Any interesting stories from getting to work with any of these big name musicians that you’re allowed to share?

Ken Kragen was Kenny Rogers’ manager and boosted Kenny’s career to dizzying heights. He asked me to design a logo for Kenny. Out of the pile of sketches I did Kragen zeroed in on one and immediately knew it was the one. I met up with them when Kenny was doing a taping of the Dinah Shore show. I learned from Ken that Kenny was a little hesitant over adopting it and was going to try to talk him into it. I saw Kenny in the dressing room and brought up the fact that if he was hesitant, he shouldn’t take it. I could always do more ideas. After all, it’s your logo and you should love it. Well, he grew to like it and used it for years on everything.

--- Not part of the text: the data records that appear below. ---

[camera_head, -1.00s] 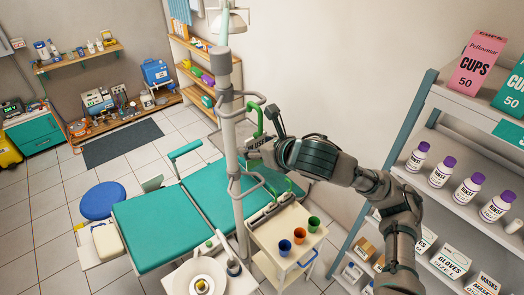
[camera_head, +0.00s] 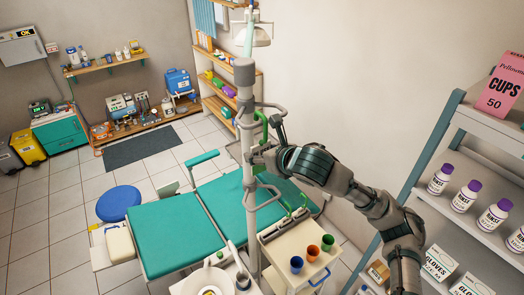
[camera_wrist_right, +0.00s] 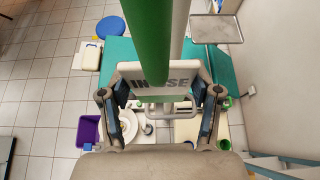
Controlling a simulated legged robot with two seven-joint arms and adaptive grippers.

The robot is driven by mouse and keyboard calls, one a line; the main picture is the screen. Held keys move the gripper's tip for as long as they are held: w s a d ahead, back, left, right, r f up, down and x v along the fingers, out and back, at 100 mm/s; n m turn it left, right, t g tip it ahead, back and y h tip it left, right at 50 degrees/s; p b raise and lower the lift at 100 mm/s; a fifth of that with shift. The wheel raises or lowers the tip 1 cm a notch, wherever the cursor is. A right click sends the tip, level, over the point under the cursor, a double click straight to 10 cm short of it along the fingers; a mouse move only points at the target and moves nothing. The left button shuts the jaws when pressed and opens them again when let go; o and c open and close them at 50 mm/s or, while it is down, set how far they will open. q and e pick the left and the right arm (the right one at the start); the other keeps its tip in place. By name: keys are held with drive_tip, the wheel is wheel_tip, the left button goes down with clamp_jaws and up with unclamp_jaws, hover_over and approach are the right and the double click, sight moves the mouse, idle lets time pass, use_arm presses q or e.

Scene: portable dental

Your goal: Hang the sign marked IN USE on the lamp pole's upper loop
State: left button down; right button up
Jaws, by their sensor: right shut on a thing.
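The white sign marked IN USE (camera_wrist_right: 160,84) is between my right gripper's fingers in the right wrist view; part of its lettering is covered. A thick green bar (camera_wrist_right: 150,35) rises in front of it. In the head view my right gripper (camera_head: 262,158) is shut on the sign, right beside the grey lamp pole (camera_head: 245,130). A green hook (camera_head: 262,124) stands above the gripper, at the pole's upper loop (camera_head: 272,107). I cannot tell whether the hook is over the loop or only beside it. The sign's face is hidden there. My left gripper is out of view.
A lower loop (camera_head: 268,188) sticks out below the gripper. The teal dental chair (camera_head: 175,240) is behind the pole. A cart with cups (camera_head: 297,264) stands below. A shelf with bottles (camera_head: 463,197) is at the right. Bare wall lies between pole and shelf.

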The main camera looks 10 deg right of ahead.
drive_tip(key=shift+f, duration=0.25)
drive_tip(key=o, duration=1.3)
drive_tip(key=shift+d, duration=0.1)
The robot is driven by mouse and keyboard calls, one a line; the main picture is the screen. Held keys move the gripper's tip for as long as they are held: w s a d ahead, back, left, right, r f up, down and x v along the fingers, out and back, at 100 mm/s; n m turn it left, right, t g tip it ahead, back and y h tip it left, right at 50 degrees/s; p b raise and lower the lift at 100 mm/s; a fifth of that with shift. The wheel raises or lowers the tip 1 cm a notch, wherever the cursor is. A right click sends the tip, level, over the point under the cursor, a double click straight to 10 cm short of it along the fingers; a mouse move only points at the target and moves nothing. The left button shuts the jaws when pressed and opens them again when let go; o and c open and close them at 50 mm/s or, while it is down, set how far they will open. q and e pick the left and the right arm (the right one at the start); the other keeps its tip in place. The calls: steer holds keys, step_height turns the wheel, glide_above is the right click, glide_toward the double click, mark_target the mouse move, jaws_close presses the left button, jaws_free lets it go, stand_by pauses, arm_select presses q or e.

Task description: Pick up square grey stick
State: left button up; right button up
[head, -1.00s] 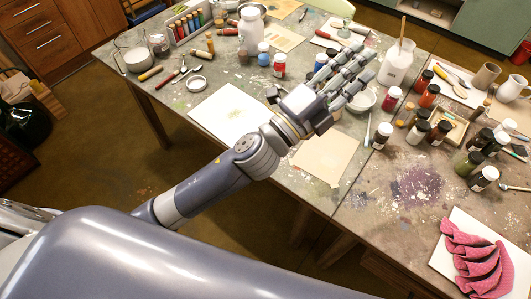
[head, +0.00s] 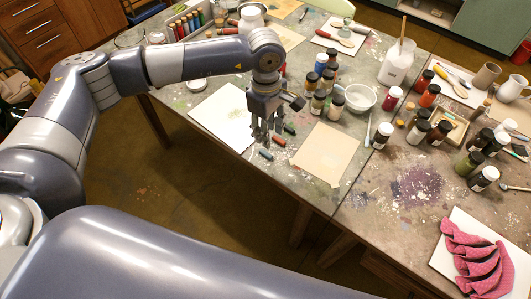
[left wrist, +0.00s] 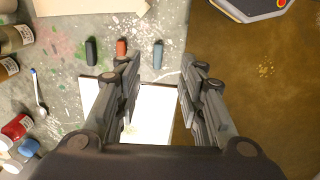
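Three short sticks lie apart in a row on the table: a blue-grey one (head: 266,154), a red-orange one (head: 279,142) and a dark one (head: 290,129). In the left wrist view the blue-grey stick (left wrist: 158,54) is beyond the fingertips, with the red-orange (left wrist: 122,47) and dark grey-looking (left wrist: 91,51) sticks to its left. I cannot tell which one is the square grey stick. My left gripper (head: 266,136) points down above the table beside the sticks. The left wrist view shows its fingers (left wrist: 160,76) apart with nothing between them. My right gripper is not in view.
White paper (head: 222,117) lies left of the sticks and tan paper (head: 325,153) right of them. Several pigment jars (head: 318,102) and a white bowl (head: 360,97) stand behind. The table's front edge is close to the blue-grey stick.

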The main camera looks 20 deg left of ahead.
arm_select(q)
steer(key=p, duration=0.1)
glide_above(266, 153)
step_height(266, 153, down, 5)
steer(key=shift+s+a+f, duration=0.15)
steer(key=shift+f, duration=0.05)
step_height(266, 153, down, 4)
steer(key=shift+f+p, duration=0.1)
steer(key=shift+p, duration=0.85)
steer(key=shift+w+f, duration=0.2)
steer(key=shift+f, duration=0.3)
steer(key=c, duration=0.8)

Huge lesson I learned: “don’t resist.” Don’t resist rejection. Just don’t resist anything. If you do you run right smack in the face of it and that collision creates some bad energy, bad vibes. If you don’t resist, the thing runs right on by you and disappears into a nothing. It’s some law of the universe… “What you resist smacks you upside the head.”

Don’t ever include an idea you don’t think is stunning. The client can always be counted on to pick that very one. Why? That’s the one you resisted him picking! Don’t present any idea you wouldn’t be proud to sign your name to.